Second, I chose enchanting, as I thought it a magely thing to choose; and it is, and it also has a sort of gathering skill built in, disenchanting. This is handy because it allows you to disenchant armour that would otherwise be useless to you into magic essences (shards, dusts and so on) that you will use for enchantment, or for resale. Those enchanting materials can net quite a pretty profit, but in general, enchantment is a drain on your wealth rather than a benefit, as the low-level scrolls of enchantment you make while levelling are generally not as valuable as the mats you used.
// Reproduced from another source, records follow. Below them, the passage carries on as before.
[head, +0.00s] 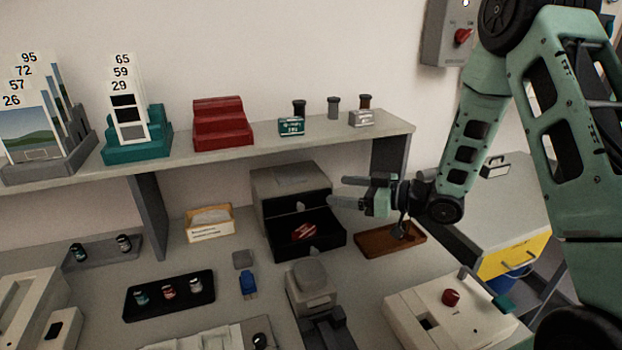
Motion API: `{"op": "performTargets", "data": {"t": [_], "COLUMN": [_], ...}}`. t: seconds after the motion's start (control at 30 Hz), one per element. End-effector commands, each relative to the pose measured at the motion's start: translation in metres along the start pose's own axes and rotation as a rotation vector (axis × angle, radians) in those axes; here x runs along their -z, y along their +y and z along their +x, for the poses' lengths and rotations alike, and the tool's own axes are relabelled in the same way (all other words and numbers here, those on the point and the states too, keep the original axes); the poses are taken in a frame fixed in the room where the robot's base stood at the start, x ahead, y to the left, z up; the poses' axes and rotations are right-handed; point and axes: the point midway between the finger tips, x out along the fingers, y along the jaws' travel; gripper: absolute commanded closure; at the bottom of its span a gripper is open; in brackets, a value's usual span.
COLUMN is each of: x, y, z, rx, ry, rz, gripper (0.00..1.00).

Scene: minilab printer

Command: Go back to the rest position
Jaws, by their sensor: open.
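My gripper (340,191) is in the head view, right of the middle. It points left, with its two fingers apart and nothing between them. It is in the air below the shelf (270,153), in front of the right side of a grey box with an open black drawer (325,243). A red and white object (304,231) lies in the drawer. My arm comes down from the upper right to the gripper. Whether the gripper touches the box cannot be told.
The shelf above holds card stands (137,146), a red stepped block (221,124) and small canisters (333,107). Below are a brown tray (372,243), a black tray with small canisters (147,312), a grey device (312,287) and a white box with a red knob (480,327).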

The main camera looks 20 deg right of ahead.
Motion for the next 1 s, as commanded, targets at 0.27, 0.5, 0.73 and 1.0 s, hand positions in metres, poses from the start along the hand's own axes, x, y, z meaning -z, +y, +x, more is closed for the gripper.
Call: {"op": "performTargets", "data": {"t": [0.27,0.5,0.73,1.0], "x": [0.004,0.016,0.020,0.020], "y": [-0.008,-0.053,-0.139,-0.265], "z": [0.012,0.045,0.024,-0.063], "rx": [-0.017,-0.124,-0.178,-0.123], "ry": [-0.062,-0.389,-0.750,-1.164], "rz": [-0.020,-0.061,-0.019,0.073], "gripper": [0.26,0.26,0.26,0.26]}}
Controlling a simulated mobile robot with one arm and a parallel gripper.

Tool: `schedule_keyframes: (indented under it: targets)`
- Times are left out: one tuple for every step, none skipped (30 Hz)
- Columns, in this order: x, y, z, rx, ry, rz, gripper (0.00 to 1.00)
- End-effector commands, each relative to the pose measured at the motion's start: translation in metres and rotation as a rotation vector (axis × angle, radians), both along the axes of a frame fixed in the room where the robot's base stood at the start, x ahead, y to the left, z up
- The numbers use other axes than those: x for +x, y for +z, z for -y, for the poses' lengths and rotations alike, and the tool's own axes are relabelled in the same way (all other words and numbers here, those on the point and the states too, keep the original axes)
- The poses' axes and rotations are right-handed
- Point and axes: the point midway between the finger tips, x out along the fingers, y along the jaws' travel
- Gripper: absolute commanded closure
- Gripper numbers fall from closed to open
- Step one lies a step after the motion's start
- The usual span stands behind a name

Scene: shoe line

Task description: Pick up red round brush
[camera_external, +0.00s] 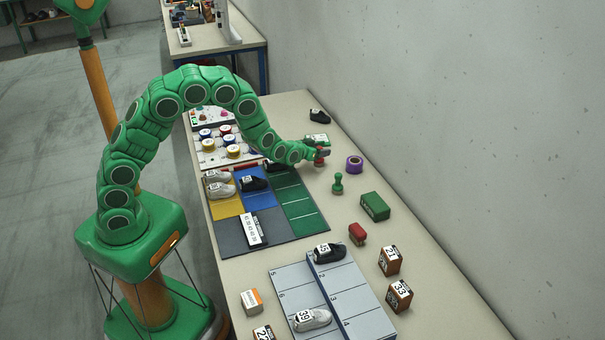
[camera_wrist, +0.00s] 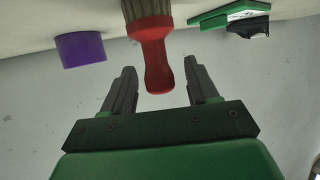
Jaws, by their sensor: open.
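The red round brush (camera_wrist: 153,45) stands on its bristles, handle up, and its picture is inverted in the wrist view. Its red handle end lies between the two fingers of my gripper (camera_wrist: 160,68), with visible gaps on both sides. My gripper is open and holds nothing. In the external view my gripper (camera_external: 323,152) is low over the table's far right part, at the brush (camera_external: 319,162), which it partly covers. The bristle tips are cut off at the top of the wrist view.
A purple roll (camera_external: 355,164) is close on the right; it also shows in the wrist view (camera_wrist: 81,49). A green stamp-like object (camera_external: 337,184), green box (camera_external: 375,206) and red-topped block (camera_external: 357,233) stand nearer. A green flat item (camera_external: 316,138) lies behind my gripper.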

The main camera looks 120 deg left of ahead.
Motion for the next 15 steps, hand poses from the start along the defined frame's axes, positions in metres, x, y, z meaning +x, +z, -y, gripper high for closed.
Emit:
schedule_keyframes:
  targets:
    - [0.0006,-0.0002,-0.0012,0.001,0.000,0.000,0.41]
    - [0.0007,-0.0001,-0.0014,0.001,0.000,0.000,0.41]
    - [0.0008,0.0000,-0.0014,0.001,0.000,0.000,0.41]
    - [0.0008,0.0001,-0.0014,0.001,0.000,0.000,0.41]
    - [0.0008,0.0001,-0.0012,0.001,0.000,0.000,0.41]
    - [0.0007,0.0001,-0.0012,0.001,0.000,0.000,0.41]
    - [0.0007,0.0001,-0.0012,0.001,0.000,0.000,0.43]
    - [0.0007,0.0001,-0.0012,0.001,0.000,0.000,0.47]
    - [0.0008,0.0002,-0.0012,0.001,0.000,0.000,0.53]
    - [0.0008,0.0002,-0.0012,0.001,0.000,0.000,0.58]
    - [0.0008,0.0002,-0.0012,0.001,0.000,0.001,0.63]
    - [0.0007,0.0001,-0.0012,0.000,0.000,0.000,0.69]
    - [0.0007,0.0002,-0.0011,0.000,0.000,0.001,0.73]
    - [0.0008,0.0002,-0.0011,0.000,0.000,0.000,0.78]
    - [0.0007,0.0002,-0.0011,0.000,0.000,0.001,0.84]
Once you have maxed out a manufacturing profession, then the story changes; then you will be able to make rare and in-demand items that level-capped players need. For instance tailors can make spellthreads, which every top-level spellcaster needs and will pay a fortune for. Each profession has something like that, and will start to generate income for you, as well as providing special items that only you can use. Once you reach the level cap, and have enough money to be able to power-level a profession (i.e. buy all the materials you need in the auction house to get from level 1 to level 450 in the profession in a few hours) then it's time to review your professions and perhaps choose a profession for the bonuses it can provide you. Until then, choose at least one gathering profession, and either a second gathering profession, or a manufacturing profession that uses the fruits of your gathering or provides you with items you know you will need. Don't rely on being able to sell what you manufacture for more than the cost of the raw materials.
Finally, you should always pick up the secondary professions, cooking, fishing and first-aid. They don't take up one of your two professions, so you can have two primary and all three secondary professions (or four if you are a rogue: they get lockpicking as well).